DATA BLOCK ▸

........

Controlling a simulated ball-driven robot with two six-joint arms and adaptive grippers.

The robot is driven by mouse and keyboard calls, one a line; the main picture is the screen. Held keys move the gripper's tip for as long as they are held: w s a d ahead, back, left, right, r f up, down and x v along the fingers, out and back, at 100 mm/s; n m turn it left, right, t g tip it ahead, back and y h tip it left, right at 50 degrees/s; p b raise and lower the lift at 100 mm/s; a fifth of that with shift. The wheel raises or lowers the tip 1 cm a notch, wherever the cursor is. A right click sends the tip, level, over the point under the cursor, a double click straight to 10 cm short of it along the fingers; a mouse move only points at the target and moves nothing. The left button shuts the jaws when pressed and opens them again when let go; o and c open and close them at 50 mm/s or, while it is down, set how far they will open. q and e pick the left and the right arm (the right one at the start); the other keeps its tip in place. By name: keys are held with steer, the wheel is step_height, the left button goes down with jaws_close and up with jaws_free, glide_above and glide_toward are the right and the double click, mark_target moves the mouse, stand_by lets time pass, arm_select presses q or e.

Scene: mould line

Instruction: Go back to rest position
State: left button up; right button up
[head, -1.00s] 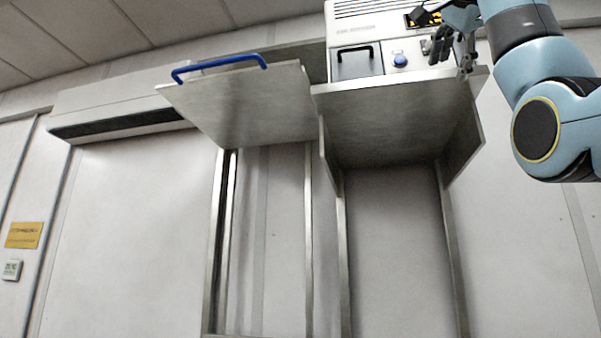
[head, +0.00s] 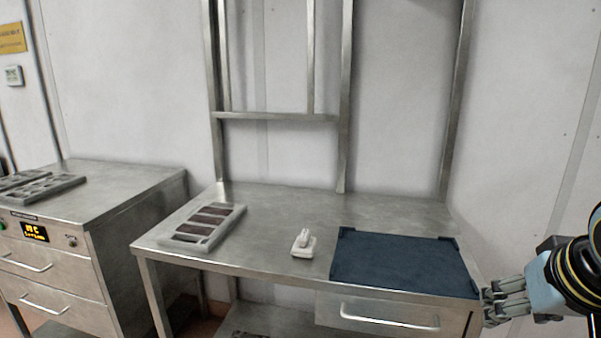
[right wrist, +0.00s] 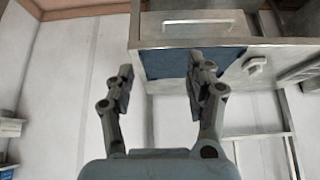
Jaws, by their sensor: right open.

........

WRITTEN TASK ▸ Transcribe each line above verbatim, with the pictures left out.

TASK ANSWER ▸
Controlling a simulated ball-driven robot with two six-joint arms and adaptive grippers.

The robot is driven by mouse and keyboard calls, one a line; the main picture is the screen. Held keys move the gripper's tip for as long as they are held: w s a d ahead, back, left, right, r f up, down and x v along the fingers, out and back, at 100 mm/s; n m turn it left, right, t g tip it ahead, back and y h tip it left, right at 50 degrees/s; p b raise and lower the lift at 100 mm/s; a fifth of that with shift. The wheel raises or lowers the tip 1 cm a notch, wherever the cursor is. A right click sends the tip, level, over the point under the cursor, a double click straight to 10 cm short of it along the fingers; a mouse move only points at the target and moves nothing. The left button shuts the jaws when pressed and opens them again when let go; o and c open and close them at 50 mm/s or, while it is down, set how far they will open. q and e pick the left and the right arm (the right one at the start); the other keeps its tip in place. By name: keys are held with steer, the wheel is step_height, the left button goes down with jaws_close and up with jaws_free, glide_above and glide_toward are the right and the double click, mark_target moves the mouse, stand_by lets time pass, arm_select presses q or e.

Scene: mould line

Instruction: Go back to rest position
State: left button up; right button up
[head, -1.00s] 
[head, +0.00s] 
[right wrist, +0.00s] 
Jaws, by their sensor: right open.

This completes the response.